--- Items ---

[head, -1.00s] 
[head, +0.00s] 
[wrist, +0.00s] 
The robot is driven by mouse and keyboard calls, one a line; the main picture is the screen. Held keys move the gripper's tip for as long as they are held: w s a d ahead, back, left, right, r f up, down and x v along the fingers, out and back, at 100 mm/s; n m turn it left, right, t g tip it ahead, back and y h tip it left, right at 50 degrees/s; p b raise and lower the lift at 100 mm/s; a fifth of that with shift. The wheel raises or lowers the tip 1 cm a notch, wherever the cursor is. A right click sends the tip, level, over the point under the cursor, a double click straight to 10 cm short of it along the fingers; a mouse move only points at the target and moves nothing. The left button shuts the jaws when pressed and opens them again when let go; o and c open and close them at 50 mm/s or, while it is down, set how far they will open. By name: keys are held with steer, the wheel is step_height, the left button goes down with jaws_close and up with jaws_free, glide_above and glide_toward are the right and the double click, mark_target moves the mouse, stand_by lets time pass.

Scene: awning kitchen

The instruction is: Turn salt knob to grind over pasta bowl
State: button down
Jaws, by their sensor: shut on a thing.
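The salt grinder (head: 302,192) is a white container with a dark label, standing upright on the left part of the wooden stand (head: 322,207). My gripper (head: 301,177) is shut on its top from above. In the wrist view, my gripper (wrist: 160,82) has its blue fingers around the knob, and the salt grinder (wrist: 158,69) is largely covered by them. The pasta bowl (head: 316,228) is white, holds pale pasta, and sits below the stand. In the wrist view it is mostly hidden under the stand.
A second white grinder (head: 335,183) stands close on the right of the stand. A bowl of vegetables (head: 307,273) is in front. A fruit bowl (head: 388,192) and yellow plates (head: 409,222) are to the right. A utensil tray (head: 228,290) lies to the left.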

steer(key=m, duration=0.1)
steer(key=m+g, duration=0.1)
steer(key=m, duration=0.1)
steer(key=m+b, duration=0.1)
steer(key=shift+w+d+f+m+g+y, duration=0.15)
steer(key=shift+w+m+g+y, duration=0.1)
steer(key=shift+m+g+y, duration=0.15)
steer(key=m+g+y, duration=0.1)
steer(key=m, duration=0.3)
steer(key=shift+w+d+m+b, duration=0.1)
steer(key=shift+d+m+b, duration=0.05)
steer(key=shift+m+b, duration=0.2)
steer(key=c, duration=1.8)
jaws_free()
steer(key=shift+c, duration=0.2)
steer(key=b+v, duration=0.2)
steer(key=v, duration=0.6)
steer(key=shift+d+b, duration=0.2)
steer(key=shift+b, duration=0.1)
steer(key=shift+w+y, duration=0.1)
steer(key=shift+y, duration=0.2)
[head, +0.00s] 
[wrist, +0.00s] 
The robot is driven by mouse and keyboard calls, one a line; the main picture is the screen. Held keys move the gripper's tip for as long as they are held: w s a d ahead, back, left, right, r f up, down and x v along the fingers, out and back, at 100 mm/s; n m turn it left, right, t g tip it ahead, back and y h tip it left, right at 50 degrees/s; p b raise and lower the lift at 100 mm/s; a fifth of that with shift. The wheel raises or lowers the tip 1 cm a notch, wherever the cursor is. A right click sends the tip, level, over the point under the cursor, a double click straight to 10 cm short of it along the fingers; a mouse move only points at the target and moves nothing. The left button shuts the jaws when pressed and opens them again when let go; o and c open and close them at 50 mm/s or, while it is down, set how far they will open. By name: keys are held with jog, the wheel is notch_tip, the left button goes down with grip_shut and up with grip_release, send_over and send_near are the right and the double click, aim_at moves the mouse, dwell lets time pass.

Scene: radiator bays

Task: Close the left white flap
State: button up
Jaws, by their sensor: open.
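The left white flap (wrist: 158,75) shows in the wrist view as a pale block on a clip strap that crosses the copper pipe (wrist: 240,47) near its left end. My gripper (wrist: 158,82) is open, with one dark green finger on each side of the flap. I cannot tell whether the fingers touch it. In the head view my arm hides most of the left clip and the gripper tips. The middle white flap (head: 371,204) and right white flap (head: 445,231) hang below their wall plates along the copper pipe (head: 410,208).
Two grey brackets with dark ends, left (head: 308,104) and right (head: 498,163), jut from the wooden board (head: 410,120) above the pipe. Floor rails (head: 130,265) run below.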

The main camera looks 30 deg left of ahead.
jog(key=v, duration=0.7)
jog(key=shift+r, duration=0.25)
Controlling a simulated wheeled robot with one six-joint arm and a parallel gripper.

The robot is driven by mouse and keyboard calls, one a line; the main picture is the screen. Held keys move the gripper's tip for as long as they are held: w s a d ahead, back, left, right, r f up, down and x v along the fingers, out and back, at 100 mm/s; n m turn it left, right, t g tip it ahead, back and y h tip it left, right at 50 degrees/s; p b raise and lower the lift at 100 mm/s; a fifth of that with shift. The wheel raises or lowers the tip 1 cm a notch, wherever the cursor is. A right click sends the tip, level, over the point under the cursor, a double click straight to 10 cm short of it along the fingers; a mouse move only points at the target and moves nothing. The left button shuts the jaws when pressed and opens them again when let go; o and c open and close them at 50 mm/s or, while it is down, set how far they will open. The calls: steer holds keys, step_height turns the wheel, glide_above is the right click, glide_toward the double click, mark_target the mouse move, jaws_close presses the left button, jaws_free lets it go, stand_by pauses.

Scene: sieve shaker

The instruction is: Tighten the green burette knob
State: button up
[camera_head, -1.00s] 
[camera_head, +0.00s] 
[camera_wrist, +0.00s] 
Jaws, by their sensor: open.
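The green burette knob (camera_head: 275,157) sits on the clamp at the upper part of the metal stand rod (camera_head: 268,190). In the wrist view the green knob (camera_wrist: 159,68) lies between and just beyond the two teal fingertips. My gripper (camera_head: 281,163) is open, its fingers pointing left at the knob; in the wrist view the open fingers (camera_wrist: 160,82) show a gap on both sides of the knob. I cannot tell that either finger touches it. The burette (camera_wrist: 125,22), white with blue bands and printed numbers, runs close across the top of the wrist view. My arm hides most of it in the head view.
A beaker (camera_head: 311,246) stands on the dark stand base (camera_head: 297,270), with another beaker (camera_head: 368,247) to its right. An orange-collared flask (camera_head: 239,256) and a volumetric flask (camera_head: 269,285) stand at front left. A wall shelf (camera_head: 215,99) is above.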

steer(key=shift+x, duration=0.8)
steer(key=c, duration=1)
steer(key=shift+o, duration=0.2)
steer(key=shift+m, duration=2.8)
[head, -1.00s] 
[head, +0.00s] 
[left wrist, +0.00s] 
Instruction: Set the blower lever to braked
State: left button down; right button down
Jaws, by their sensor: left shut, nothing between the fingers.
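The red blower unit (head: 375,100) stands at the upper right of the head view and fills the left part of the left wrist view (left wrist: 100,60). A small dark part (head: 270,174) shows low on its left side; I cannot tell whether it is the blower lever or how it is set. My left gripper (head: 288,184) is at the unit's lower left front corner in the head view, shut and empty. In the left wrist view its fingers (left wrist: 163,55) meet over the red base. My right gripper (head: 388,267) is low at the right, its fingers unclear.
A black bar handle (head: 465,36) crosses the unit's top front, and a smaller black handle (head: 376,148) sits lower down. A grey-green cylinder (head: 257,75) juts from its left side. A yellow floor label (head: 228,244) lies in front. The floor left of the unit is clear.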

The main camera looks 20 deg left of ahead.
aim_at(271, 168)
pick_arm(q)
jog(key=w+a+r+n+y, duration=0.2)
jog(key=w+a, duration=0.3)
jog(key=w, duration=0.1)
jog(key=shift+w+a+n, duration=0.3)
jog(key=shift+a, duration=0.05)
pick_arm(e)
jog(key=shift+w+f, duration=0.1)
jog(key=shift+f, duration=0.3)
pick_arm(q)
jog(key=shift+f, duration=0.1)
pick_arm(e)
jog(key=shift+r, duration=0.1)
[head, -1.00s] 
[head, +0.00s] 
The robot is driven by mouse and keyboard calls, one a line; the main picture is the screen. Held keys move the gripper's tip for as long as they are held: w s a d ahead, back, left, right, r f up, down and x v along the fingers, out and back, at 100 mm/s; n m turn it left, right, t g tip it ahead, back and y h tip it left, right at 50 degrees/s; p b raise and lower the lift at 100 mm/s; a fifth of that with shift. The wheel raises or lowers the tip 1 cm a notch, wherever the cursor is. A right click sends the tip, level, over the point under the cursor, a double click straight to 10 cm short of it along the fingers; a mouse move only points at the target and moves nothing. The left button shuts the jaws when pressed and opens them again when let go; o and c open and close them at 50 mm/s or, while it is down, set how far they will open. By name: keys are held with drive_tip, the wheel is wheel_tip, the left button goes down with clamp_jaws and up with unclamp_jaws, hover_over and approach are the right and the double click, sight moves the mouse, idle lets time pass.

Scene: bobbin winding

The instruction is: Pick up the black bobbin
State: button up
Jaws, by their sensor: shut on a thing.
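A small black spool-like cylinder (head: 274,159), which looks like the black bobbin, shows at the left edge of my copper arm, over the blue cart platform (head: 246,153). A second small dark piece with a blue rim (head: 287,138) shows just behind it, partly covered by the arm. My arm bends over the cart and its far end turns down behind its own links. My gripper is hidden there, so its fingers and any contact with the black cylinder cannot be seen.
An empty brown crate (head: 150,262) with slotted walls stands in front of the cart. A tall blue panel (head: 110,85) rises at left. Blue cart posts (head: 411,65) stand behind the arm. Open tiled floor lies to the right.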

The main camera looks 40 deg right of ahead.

---

Look above and repeat, character for character, the lines from the first one to the line with "State: button down", counting both.

> **Finished exercise**
[head, -1.00s] 
[head, +0.00s] 
[wrist, +0.00s] 
The robot is driven by mouse and keyboard calls, one a line; the main picture is the screen. Held keys move the gripper's tip for as long as they are held: w s a d ahead, back, left, right, r f up, down and x v along the fingers, out and back, at 100 mm/s; n m turn it left, right, t g tip it ahead, back and y h tip it left, right at 50 degrees/s; p b raise and lower the lift at 100 mm/s; a fifth of that with shift. The wheel raises or lowers the tip 1 cm a notch, wherever the cursor is. A right click sends the tip, level, over the point under the cursor, a double click straight to 10 cm short of it along the fingers; a mouse move only points at the target and moves nothing. The left button shuts the jaws when pressed and opens them again when let go; o and c open and close them at 50 mm/s or, while it is down, set how far they will open. By name: keys are held with steer, the wheel is step_height, the left button goes down with jaws_close and up with jaws_free, glide_above and glide_toward are the right and the double click, mark_target moves the mouse, stand_by lets time pass.

Scene: awning kitchen

The instruction is: Turn salt knob to grind over pasta bowl
State: button down

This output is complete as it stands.